En plus de nous donner la solution dès le début du jeu au travers de son titre, la particularité du soft est qu'il offre également sur un plateau d'argent la marche à suivre pour mettre en application ce plan diabolique :
- 1°/ "There's a Boss at the end of this tunnel"
- 2°/ "You can't hurt him with your weapons"
- 3°/ "To kill him, you have to burn the rope above. Have fun!"
Bon déjà, on peut remarquer deux choses. L'intitulé 2° est en quelque sorte faux, puisqu'on PEUT blesser le boss avec nos armes, mais pas l'achever (c'est en un sens plus cruel). La deuxième, c'est qu'on nous incite LITTÉRALEMENT à prendre du plaisir à tuer, le "Have fun" surligné d'un point d'exclamation étant on ne peut plus équivoque, et rejoint ma thèse initiale qu'on jouerait plutôt le point de vue du bad guy.

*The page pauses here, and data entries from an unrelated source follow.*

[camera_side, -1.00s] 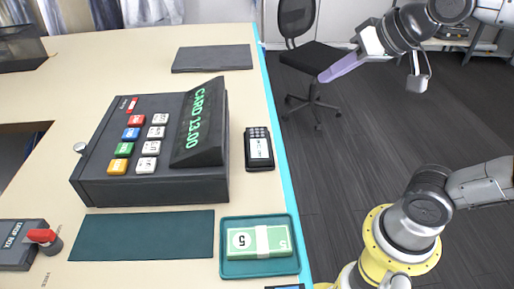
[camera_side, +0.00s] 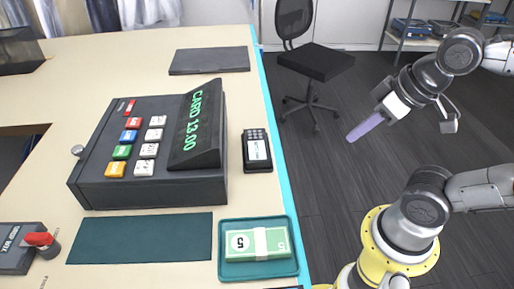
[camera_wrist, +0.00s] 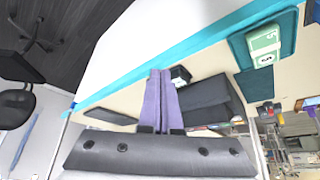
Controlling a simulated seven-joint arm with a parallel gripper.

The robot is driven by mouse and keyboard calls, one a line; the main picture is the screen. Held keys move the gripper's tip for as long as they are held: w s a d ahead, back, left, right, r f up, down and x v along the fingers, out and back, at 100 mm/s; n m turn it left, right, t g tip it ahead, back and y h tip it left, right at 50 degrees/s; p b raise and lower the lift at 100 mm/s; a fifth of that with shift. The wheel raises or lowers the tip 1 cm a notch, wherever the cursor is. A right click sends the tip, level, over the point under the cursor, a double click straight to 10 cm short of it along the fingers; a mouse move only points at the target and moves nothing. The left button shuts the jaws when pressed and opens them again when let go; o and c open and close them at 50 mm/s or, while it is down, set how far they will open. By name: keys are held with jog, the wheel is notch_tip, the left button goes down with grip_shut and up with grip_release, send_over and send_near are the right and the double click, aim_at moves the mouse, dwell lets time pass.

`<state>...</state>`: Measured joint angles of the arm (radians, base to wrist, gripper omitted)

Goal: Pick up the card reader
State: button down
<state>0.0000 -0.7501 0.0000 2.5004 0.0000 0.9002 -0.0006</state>
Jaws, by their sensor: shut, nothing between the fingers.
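The card reader (camera_side: 257,150) is a small black handheld device with a keypad and a pale screen. It lies on the counter between the cash register and the turquoise edge. In the wrist view a small dark block with a pale face (camera_wrist: 180,76), likely the card reader, shows just beyond my fingertips, partly hidden by them. My gripper (camera_side: 352,138) has purple fingers and is off the counter to the right of the card reader, apart from it. In the wrist view the fingers (camera_wrist: 160,73) are together with nothing between them.
The cash register (camera_side: 150,190) stands left of the card reader. A green tray (camera_side: 228,272) holding banknotes (camera_side: 240,243) lies in front. A dark mat (camera_side: 210,60) lies behind. The turquoise edge strip (camera_side: 281,190) bounds the counter; a chair (camera_side: 315,62) stands beyond it.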

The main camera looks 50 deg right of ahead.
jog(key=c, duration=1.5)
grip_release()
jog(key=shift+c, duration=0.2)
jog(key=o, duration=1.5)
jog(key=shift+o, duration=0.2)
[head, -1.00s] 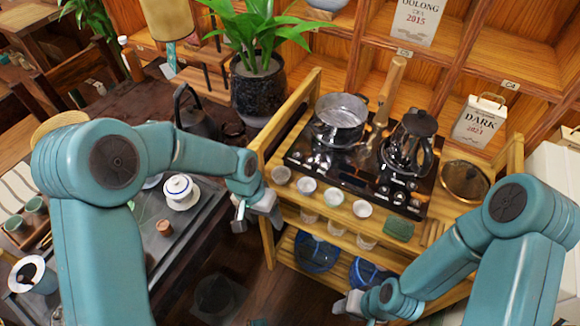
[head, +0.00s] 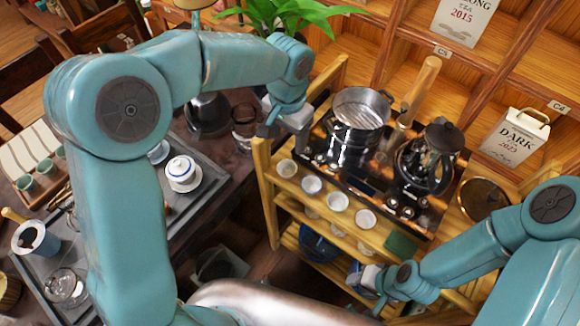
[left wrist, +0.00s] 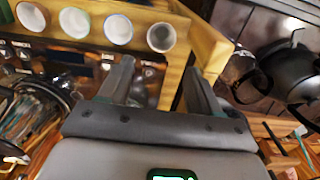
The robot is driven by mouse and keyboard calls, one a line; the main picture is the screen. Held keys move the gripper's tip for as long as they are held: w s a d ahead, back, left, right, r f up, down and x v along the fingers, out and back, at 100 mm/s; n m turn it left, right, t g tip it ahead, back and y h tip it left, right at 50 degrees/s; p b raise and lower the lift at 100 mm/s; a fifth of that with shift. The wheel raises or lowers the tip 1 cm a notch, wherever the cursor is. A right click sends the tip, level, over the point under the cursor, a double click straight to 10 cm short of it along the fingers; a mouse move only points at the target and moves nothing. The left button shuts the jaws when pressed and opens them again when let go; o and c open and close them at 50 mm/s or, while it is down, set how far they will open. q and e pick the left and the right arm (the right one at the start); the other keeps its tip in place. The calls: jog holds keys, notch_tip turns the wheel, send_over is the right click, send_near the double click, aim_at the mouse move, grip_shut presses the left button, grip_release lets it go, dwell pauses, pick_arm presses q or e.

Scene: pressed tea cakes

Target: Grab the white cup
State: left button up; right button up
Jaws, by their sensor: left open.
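Several small white cups stand in a row along the front of the wooden cart; the leftmost white cup (head: 286,168) is nearest my left gripper. That row also shows at the top of the left wrist view, with its end cup (left wrist: 161,37) just beyond the fingers. My left gripper (head: 284,133) is open and empty above the cart's left end, apart from the cups; its spread fingers also show in the left wrist view (left wrist: 160,75). A lidded white cup with a blue band (head: 183,176) sits on the dark tea tray. My right gripper (head: 362,280) is low before the cart; its jaws are unclear.
The cart's black cooktop (head: 340,160) holds a steel pot (head: 361,108) and a dark glass kettle (head: 430,160) behind the cups. The cart's raised left rail (head: 263,180) is close to my left gripper. A green cloth (head: 400,245) lies right of the cups.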

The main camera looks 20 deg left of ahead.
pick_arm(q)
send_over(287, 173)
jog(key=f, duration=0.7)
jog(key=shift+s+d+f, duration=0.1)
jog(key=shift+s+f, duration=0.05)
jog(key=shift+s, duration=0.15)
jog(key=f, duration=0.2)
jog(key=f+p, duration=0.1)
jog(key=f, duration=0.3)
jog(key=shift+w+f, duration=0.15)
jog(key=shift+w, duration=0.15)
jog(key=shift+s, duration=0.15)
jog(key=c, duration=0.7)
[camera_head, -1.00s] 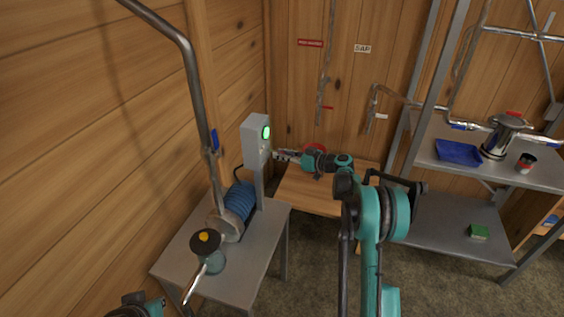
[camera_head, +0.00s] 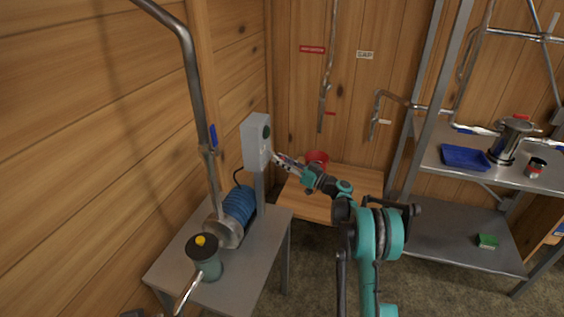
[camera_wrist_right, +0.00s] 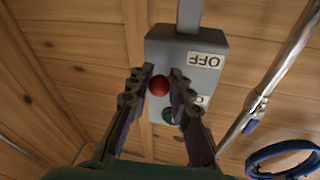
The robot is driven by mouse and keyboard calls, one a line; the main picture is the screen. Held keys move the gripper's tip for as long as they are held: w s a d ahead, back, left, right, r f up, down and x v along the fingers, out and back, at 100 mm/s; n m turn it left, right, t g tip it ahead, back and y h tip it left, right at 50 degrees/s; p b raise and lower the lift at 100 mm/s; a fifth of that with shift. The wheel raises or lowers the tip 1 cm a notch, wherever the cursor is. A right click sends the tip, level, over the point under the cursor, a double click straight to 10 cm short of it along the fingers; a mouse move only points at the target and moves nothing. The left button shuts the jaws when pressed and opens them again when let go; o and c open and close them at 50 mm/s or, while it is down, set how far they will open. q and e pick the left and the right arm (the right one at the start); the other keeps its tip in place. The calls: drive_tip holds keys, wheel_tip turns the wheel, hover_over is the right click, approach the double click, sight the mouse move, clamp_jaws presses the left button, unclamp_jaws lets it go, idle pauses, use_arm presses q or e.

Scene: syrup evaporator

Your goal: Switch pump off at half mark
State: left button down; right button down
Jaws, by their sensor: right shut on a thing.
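The grey switch box (camera_head: 254,145) stands on a post behind the pump, and its round lamp (camera_head: 266,131) is dark. The blue ribbed pump motor (camera_head: 239,204) sits on the grey table. My right gripper (camera_head: 277,158) is at the front of the box. In the right wrist view the box (camera_wrist_right: 190,48) appears upside down with an OFF label (camera_wrist_right: 204,61). There my right gripper (camera_wrist_right: 159,76) has its fingers on both sides of a red knob (camera_wrist_right: 159,86), shut on it. A dark green lamp (camera_wrist_right: 169,115) shows beyond it. My left gripper is not in view.
A red bowl (camera_head: 317,159) is on the wooden table behind my right arm. A metal shelf at right holds a blue tray (camera_head: 464,157) and a steel pot (camera_head: 510,140).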

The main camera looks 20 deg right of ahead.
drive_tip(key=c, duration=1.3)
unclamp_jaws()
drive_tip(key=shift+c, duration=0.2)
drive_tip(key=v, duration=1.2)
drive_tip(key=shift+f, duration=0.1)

Maintenant, jouons un peu à extrapoler le contenu du jeu. Et croyez-moi, je vais beaucoup extrapoler, peut-être même un peu trop. Bref, quels sont les messages sous-jacents que veut nous faire passer le développeur originaire du pays de la dynamite ? Commençons par le plus évident : YHTBTR paraît très largement condamner le challenge revu drastiquement à la baisse dans le JV depuis en gros une quinzaine d'années, malgré bien sûr quelques exceptions, idée que je partage totalement. Il va même plus loin en donnant la solution et la marche à suivre au problème, critiquant de ce fait le manque de patience de certains "gamers" qui abandonnent à la moindre difficulté, notamment à la moindre énigme un peu complexe. Car on voit parfois que certains n'ont pas connu l'avant-internet, période pendant laquelle on se creusait les méninges, tentait de s'entraider dans la cour de récré, et priait en tout dernier recours le dieu chance que notre magazine papier favori propose tout ou partie de la solution tant désirée… C'était le bon temps (ou pas).
Attention, qu'on ne se méprenne pas, je ne milite pas pour que l'industrie aille dans la direction inverse, bien au contraire ! Je serai d'ailleurs toujours favorable à ces bons vieux niveaux de difficulté, et ce, dans tous les jeux, même dans un Dark Soul-like, et je sais que cet exemple bien précis a pu faire friser les poils de certains. Nous ne sommes pas tous égaux devant l'écran, certains ayant plus d'expérience que d'autres, et/ou plus d'affinités avec tel genre, voire tel périphérique. Et si on souhaite plus de reconnaissance de notre média favori par la plèbe, il faut d'abord savoir s'ouvrir à celle-ci. Si je prends mon cas perso, je suis certain d'avoir fini YHTBTR bien moins vite que la plupart d'entre vous, tellement je suis un manche au clavier. Non, sans dec', les directions à droite, c'est trop pas naturel !! Bien sûr, il reste maintenant la problématique de définir ce qu'est une bonne échelle graduée de niveaux de difficulté : des ennemis plus/moins résistants ? Plus/moins véloces ? Des points de sauvegarde plus ou moins proches ? Une IA plus ou moins complexe ? (cette dernière étant ma très nette préférence)… Il y a largement matière à débattre…
Revenons à YHTBTR. Si on (je) va(is) encore plus loin dans l'extrapolation, on peut voir avec le coup des haches finalement inutiles et de l'unique solution viable une critique des contenus qui ont pour seule fonction le remplissage (que je suis souvent le premier à faire!) alors qu'il serait parfois plus judicieux que les jeux aillent à l'essentiel, ce qui empêcherait le sentiment de répétitivité, et par extension la lassitude, et améliorerait le rythme un peu bâtard de certains jeux…
On pourrait même voir dans le design simpliste des protagonistes du jeu une critique envers certains développeurs qui ne se foulent pas à imaginer des chara design audacieux… Mais là, il se peut cependant que j'extrapole un peu trop…
Bref, You Have To Burn The Rope ne vaut pas grand-chose en tant qu'objet vidéoludique, et est plus à prendre pour ce qu'il est : une satire de l'industrie telle qu'elle est aujourd'hui. Exactement comme les DLC Quest en fait. Dernier coup de génie du développeur, il en rajoute une ultime couche avec son thème musical final absolument génial. L'air est rigolo, l'interprétation "magistrale" et les paroles très explicites, qualifiant notre assassinat d'acte héroïque tout en le comparant à une activité basique du quotidien, comme mater une vidéo sur le net… Une manière tout à fait cohérente de boucler la boucle.